When Draper Tools revamped its business-to-consumer (B2C) website to improve the user experience, they selected WebSmart, the IBM i web development tool developed by BCD Software.

Processing and managing thousands of orders per month with tens of thousands of product lines is a business-critical function required by the organisation.

Using WebSmart, four members of the six strong Draper Tools development team were able to quickly customise WebSmart's existing templates despite having very little HTML or PHP development experience - although they did have between 10 and 20 years plus experience with RPG coding. So quick was the learning curve for the developers, they were able to wrote an entire IBM i-based (previously known as AS400, iSeries or System i) catalogue and shopping cart application in just under five months.

Draper's in-house graphics design team worked on custom buttons and banners that had a look and feel that was consistent with the company's branding. Developers then integrated these graphical components into the WebSmart PDWs. Draper's developers wrote a customised search feature using WebSmart's unique "root word search" functionality. This let them combine several files for searching purposes without having to build a complex SQL string each time a customer wanted to find an item. This search feature is uniquely intelligent as it uses a table of synonyms against a search term to find an item.

They also moved the existing product catalogue containing 15,000 items from the legacy NT machine to the IBM i.
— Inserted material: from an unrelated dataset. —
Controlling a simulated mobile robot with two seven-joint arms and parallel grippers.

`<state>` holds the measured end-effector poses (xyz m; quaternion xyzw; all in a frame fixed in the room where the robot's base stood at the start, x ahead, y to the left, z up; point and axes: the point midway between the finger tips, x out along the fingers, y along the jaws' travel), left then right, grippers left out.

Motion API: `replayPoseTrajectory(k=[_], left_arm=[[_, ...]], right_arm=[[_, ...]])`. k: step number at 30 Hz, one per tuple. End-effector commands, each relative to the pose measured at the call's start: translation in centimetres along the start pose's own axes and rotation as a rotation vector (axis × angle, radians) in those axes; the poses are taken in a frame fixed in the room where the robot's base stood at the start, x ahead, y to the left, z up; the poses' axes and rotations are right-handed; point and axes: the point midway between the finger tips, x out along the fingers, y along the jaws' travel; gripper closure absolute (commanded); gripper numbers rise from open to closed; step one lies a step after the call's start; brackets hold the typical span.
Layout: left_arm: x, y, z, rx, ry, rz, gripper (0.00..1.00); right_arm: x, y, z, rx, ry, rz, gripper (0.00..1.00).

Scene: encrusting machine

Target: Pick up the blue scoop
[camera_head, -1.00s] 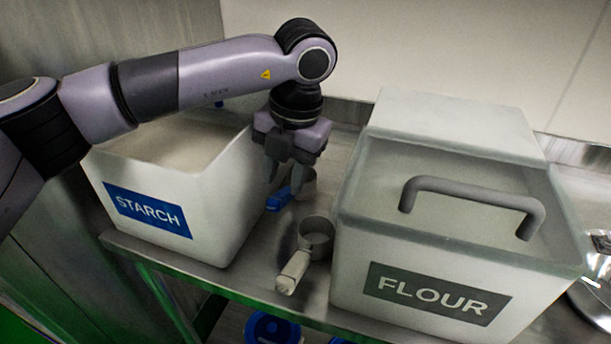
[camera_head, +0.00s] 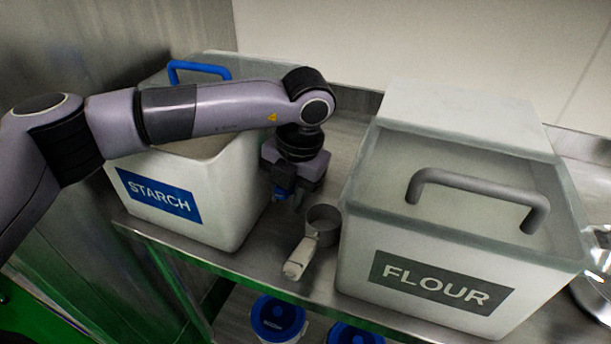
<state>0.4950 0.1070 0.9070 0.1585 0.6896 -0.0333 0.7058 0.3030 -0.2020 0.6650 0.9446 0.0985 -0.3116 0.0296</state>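Only a little of the blue scoop (camera_head: 280,192) shows, between the STARCH bin and my left gripper; the rest is hidden behind the gripper. My left gripper (camera_head: 290,197) points down at the scoop, with its fingers low beside the blue part. The fingers overlap the scoop in view, so I cannot tell whether they are closed on it. My right gripper is not in view.
The open STARCH bin (camera_head: 228,205) stands close left of the gripper, with a blue handle (camera_head: 200,70) behind it. The lidded FLOUR bin (camera_head: 360,235) stands right. A metal scoop with a pale handle (camera_head: 299,258) lies between them. Blue-lidded tubs (camera_head: 278,316) sit below.

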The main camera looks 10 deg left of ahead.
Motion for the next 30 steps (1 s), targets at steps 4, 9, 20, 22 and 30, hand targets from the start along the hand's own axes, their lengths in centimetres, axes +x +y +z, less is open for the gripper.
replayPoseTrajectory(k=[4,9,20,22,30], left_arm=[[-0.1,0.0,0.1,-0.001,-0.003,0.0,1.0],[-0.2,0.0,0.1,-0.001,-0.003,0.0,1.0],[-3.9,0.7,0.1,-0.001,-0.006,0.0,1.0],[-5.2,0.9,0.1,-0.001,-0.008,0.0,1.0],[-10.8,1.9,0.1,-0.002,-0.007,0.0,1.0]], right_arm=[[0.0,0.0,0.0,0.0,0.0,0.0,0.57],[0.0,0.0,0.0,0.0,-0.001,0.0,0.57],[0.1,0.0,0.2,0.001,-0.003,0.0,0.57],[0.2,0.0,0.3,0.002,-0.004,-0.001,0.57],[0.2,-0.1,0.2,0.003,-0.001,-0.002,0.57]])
This database also serves as the basis of the company's hard-copy mail order print catalogue. Since the existing product catalogue was already written in HTML and had an extensive collection of images for all products, they simply moved it from the NT to the IBM i by importing the product descriptions directly as HTML into the IBM i database. Now, when the WebSmart programme draws a product detail page, it simply pulls the HTML from the product catalogue database on the IBM i into the page. Item availability is always represented in real-time because the shopping cart application also ties into the back-end inventory control system.

The payment process is handled through a WebSmart API that connects with a Web Service that clears credit card transactions. Once the order is complete, Draper's shopping cart application sends an HTML-formatted email to the customer to confirm the details. This is handled by WebSmart's native email functions. After completing the B2C site, Draper's IT team wrote a simple online ordering system for export customers. This has replaced a fax ordering system that required each order to be keyed twice - once by the customer and again by the Draper sales team. Draper also replaced several queries with a simple web page that lets users select options for extracting information from the database to produce an Excel-compatible spreadsheet in CSV format.